* Work instructions: Can you set down, exactly as they appear below, the lines from the opening of the material through the one bearing "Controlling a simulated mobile", minus the pictures?

* Source material:
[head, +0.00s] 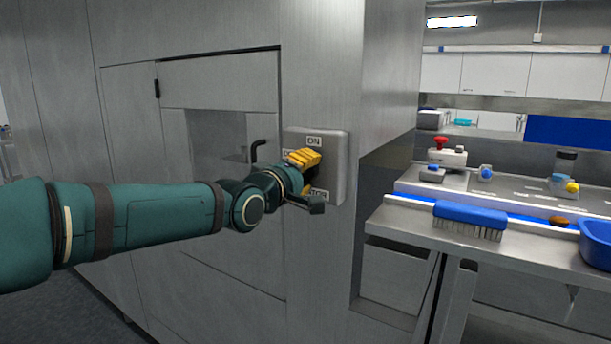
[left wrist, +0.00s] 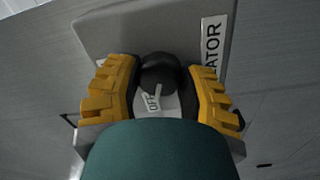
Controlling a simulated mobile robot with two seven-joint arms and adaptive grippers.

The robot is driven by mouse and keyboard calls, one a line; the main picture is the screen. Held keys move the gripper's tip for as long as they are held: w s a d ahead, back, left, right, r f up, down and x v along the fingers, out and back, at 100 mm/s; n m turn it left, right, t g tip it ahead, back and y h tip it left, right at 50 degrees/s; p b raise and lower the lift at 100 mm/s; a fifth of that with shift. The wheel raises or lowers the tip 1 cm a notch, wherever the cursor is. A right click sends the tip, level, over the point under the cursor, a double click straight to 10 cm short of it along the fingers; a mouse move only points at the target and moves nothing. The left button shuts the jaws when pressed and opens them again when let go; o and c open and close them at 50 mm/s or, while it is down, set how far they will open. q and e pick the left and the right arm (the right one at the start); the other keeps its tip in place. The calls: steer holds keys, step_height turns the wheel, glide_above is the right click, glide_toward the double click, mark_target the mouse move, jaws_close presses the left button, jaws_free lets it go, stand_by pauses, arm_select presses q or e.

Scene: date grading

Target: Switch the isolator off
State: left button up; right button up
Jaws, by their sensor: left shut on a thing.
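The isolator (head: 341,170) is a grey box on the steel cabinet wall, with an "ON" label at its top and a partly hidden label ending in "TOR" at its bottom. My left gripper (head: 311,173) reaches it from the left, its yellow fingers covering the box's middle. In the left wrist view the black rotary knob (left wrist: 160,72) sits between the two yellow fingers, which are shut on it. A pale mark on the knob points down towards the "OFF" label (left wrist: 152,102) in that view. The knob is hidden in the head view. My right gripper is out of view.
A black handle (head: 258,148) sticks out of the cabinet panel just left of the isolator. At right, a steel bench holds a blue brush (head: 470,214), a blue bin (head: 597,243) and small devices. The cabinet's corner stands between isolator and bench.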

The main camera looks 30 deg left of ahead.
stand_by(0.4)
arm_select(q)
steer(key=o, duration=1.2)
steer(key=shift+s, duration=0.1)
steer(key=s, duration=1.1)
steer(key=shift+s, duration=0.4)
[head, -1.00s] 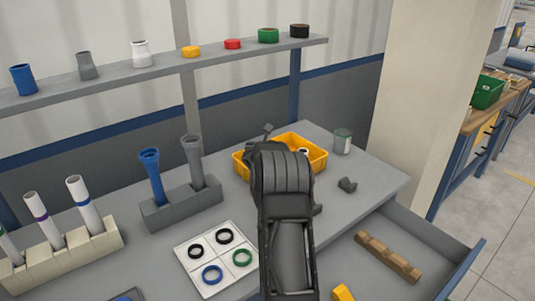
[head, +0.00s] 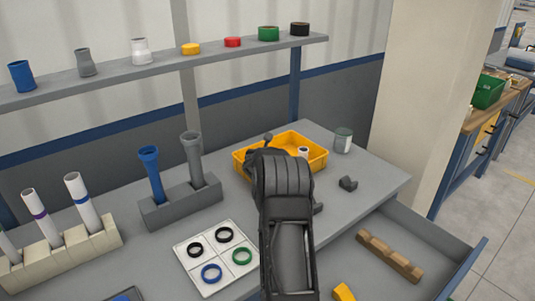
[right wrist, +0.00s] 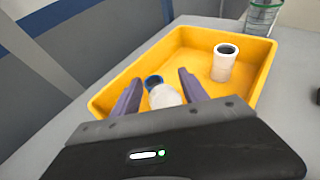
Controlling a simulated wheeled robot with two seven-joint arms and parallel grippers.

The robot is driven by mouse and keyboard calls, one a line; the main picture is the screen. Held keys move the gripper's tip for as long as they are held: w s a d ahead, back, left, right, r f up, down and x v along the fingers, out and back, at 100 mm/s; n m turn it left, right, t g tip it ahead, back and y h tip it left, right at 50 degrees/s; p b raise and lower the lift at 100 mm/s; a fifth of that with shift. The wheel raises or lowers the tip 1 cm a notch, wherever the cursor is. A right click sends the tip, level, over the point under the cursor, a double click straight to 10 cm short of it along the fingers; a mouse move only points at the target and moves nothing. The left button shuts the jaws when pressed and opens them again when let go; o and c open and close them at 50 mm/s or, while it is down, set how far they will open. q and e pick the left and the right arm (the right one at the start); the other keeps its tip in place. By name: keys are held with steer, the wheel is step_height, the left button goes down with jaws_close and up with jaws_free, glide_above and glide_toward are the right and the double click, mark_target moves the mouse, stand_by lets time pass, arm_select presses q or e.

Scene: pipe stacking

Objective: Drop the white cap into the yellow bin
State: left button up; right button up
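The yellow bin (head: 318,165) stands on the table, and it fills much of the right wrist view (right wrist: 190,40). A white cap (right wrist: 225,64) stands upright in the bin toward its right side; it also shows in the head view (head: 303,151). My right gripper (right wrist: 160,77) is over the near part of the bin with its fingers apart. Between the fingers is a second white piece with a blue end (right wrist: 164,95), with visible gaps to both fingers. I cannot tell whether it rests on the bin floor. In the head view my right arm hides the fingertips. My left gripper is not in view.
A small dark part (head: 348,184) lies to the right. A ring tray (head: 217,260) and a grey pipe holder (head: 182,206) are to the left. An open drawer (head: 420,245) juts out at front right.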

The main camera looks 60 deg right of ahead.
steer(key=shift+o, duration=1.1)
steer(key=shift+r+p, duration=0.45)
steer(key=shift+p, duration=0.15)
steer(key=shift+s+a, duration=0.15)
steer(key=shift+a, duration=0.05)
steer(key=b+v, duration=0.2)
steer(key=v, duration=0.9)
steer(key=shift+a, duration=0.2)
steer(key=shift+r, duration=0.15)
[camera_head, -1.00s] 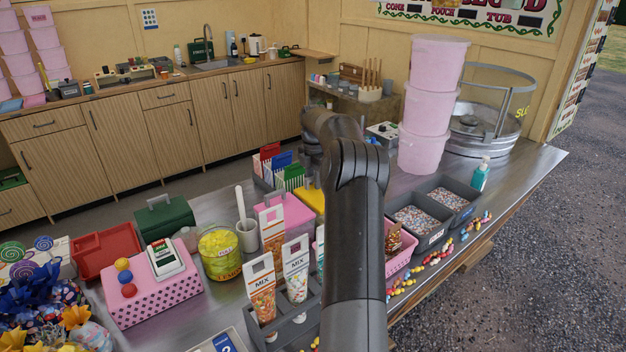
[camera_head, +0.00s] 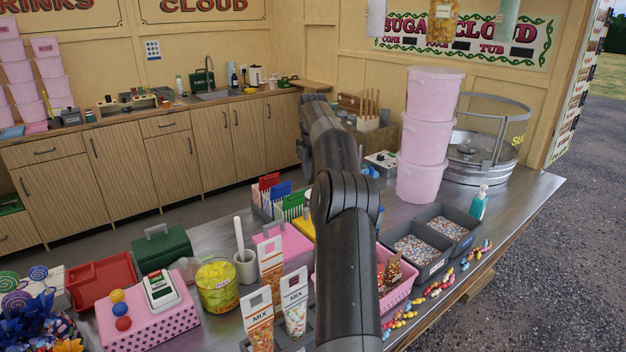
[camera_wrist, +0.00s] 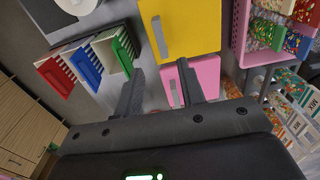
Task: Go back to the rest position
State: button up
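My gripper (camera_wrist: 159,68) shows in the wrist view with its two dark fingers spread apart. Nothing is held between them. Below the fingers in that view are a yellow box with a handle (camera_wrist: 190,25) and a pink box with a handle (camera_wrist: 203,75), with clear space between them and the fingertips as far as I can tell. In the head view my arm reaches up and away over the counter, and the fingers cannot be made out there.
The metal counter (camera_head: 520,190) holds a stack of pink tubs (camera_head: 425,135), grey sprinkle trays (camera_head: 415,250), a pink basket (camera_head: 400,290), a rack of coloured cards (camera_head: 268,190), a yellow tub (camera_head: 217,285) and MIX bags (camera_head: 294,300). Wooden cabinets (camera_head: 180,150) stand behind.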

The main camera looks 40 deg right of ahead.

* Written response:
[head, +0.00s] 
[left wrist, +0.00s] 
Controlling a simulated mobile robot with two seven-joint arms and adaptive grippers.

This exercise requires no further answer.